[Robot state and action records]

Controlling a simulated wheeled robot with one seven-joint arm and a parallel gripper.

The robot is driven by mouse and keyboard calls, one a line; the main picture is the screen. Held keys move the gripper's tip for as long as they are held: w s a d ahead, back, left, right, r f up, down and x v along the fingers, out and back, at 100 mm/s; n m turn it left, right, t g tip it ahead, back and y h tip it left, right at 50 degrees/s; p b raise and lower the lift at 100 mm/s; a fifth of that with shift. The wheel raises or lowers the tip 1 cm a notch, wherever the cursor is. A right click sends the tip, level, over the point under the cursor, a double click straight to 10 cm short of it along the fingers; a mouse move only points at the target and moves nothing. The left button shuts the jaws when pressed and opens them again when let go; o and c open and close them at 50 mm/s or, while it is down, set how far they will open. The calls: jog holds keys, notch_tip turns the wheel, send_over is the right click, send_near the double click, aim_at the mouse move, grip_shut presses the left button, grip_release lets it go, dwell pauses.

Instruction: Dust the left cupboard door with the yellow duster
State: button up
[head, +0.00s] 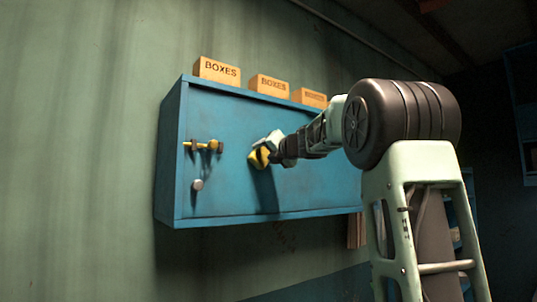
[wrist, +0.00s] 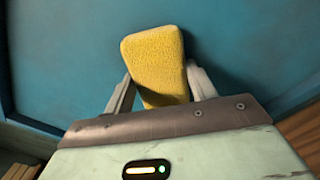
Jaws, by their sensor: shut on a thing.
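The blue cupboard (head: 228,188) hangs on the wall, its front facing me. Its left door carries a yellow-and-dark handle or latch (head: 203,146) and a round pale knob (head: 197,185). My gripper (head: 268,151) is at the middle of the cupboard front, to the right of the handle. In the wrist view it is shut on the yellow duster (wrist: 155,62), a rough-surfaced block held between the two fingers. The duster is at or very near the blue surface (wrist: 230,45); I cannot tell whether it touches. My arm hides part of the cupboard's right side.
Several wooden boxes, such as the left one (head: 216,71), stand on top of the cupboard. The green wall (head: 80,150) is bare to the left. A brown thing (head: 356,230) shows below the cupboard's right end. Dark shelving (head: 525,110) is at the far right.

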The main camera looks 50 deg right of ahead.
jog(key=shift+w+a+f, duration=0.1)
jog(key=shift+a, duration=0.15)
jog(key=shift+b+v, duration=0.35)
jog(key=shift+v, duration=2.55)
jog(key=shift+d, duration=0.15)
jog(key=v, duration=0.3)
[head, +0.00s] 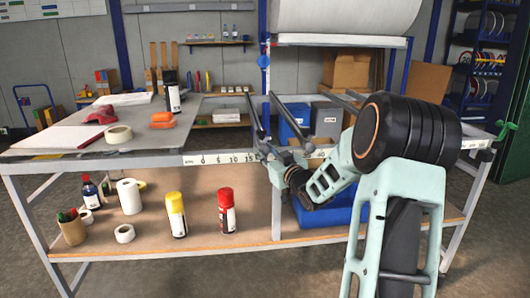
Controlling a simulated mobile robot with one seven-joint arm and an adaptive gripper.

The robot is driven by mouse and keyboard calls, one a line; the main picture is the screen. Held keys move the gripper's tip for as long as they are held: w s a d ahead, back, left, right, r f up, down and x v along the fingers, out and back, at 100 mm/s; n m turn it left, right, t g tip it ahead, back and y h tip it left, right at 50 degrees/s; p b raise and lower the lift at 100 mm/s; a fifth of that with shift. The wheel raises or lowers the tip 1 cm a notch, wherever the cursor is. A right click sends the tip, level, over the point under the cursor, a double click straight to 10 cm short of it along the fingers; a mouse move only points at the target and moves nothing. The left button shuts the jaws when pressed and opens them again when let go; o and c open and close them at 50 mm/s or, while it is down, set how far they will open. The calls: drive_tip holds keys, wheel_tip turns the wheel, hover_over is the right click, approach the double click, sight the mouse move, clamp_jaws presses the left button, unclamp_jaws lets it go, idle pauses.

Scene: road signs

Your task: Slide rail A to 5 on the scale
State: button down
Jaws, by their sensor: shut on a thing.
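The scale (218,159) is a white strip along the front edge of the workbench, with 0, 5, 10 and 15 readable from left to right. Two dark rails run back across the bench top: a left rail (254,115) and a right rail (288,120). I cannot read a letter on either, so I cannot tell which is rail A. My gripper (264,151) is at the front end of the left rail, just right of the 15 mark, and is shut on it. The fingers are small and dark here, and my arm hides part of the scale to the right.
The strip beside the scale's low numbers looks clear. Spray cans (227,210) stand on the lower shelf. A large roll (345,16) hangs behind.

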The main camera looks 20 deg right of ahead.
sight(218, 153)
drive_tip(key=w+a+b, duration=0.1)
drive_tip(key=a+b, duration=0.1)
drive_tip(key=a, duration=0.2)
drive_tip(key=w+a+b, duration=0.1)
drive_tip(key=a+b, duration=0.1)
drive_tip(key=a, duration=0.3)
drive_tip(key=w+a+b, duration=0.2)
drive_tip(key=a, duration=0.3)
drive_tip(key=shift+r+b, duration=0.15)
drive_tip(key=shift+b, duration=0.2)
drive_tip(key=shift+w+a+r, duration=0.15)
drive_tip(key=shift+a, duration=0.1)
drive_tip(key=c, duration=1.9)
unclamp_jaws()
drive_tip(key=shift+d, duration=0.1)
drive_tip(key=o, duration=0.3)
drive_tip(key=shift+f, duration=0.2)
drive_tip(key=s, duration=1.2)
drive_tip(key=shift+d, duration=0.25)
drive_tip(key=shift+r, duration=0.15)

* Stated task
All entries are to be retyped exactly. Omit any embedded images.

* Correct answer
Controlling a simulated wheeled robot with one seven-joint arm and a parallel gripper.

The robot is driven by mouse and keyboard calls, one a line; the main picture is the screen. Held keys move the gripper's tip for as long as they are held: w s a d ahead, back, left, right, r f up, down and x v along the fingers, out and back, at 100 mm/s; n m turn it left, right, t g tip it ahead, back and y h tip it left, right at 50 degrees/s; p b raise and lower the lift at 100 mm/s; a fifth of that with shift. The wheel raises or lowers the tip 1 cm a notch, wherever the cursor is. A right click sends the tip, level, over the point under the cursor, a double click straight to 10 cm short of it along the fingers; a mouse move only points at the target and moves nothing. The left button shuts the jaws when pressed and opens them again when let go; o and c open and close them at 50 mm/s or, while it is down, set how far they will open. The calls: jog holds keys, notch_tip turns the wheel, send_over is the right click, send_near the double click, aim_at the mouse move, grip_shut presses the left button, grip_release lets it go, dwell pauses.

Instruction: Dust the left cupboard door with the yellow duster
State: button up
[head, +0.00s] 
[wrist, +0.00s] 
Jaws, by their sensor: shut on a thing.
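The blue cupboard (head: 228,188) hangs on the wall, its front facing me. Its left door carries a yellow-and-dark handle or latch (head: 203,146) and a round pale knob (head: 197,185). My gripper (head: 268,151) is at the middle of the cupboard front, to the right of the handle. In the wrist view it is shut on the yellow duster (wrist: 155,62), a rough-surfaced block held between the two fingers. The duster is at or very near the blue surface (wrist: 230,45); I cannot tell whether it touches. My arm hides part of the cupboard's right side.
Several wooden boxes, such as the left one (head: 216,71), stand on top of the cupboard. The green wall (head: 80,150) is bare to the left. A brown thing (head: 356,230) shows below the cupboard's right end. Dark shelving (head: 525,110) is at the far right.

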The main camera looks 50 deg right of ahead.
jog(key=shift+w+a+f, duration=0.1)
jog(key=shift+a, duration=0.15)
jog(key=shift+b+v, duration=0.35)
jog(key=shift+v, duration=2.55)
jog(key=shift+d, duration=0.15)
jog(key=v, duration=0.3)
[head, +0.00s] 
Controlling a simulated mobile robot with one seven-joint arm and an adaptive gripper.

The robot is driven by mouse and keyboard calls, one a line; the main picture is the screen. Held keys move the gripper's tip for as long as they are held: w s a d ahead, back, left, right, r f up, down and x v along the fingers, out and back, at 100 mm/s; n m turn it left, right, t g tip it ahead, back and y h tip it left, right at 50 degrees/s; p b raise and lower the lift at 100 mm/s; a fifth of that with shift. The wheel raises or lowers the tip 1 cm a notch, wherever the cursor is. A right click sends the tip, level, over the point under the cursor, a double click straight to 10 cm short of it along the fingers; a mouse move only points at the target and moves nothing. The left button shuts the jaws when pressed and opens them again when let go; o and c open and close them at 50 mm/s or, while it is down, set how far they will open. The calls: drive_tip holds keys, wheel_tip turns the wheel, hover_over is the right click, approach the double click, sight the mouse move, clamp_jaws presses the left button, unclamp_jaws lets it go, idle pauses.

Scene: road signs

Your task: Slide rail A to 5 on the scale
State: button down
Jaws, by their sensor: shut on a thing.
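The scale (218,159) is a white strip along the front edge of the workbench, with 0, 5, 10 and 15 readable from left to right. Two dark rails run back across the bench top: a left rail (254,115) and a right rail (288,120). I cannot read a letter on either, so I cannot tell which is rail A. My gripper (264,151) is at the front end of the left rail, just right of the 15 mark, and is shut on it. The fingers are small and dark here, and my arm hides part of the scale to the right.
The strip beside the scale's low numbers looks clear. Spray cans (227,210) stand on the lower shelf. A large roll (345,16) hangs behind.

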The main camera looks 20 deg right of ahead.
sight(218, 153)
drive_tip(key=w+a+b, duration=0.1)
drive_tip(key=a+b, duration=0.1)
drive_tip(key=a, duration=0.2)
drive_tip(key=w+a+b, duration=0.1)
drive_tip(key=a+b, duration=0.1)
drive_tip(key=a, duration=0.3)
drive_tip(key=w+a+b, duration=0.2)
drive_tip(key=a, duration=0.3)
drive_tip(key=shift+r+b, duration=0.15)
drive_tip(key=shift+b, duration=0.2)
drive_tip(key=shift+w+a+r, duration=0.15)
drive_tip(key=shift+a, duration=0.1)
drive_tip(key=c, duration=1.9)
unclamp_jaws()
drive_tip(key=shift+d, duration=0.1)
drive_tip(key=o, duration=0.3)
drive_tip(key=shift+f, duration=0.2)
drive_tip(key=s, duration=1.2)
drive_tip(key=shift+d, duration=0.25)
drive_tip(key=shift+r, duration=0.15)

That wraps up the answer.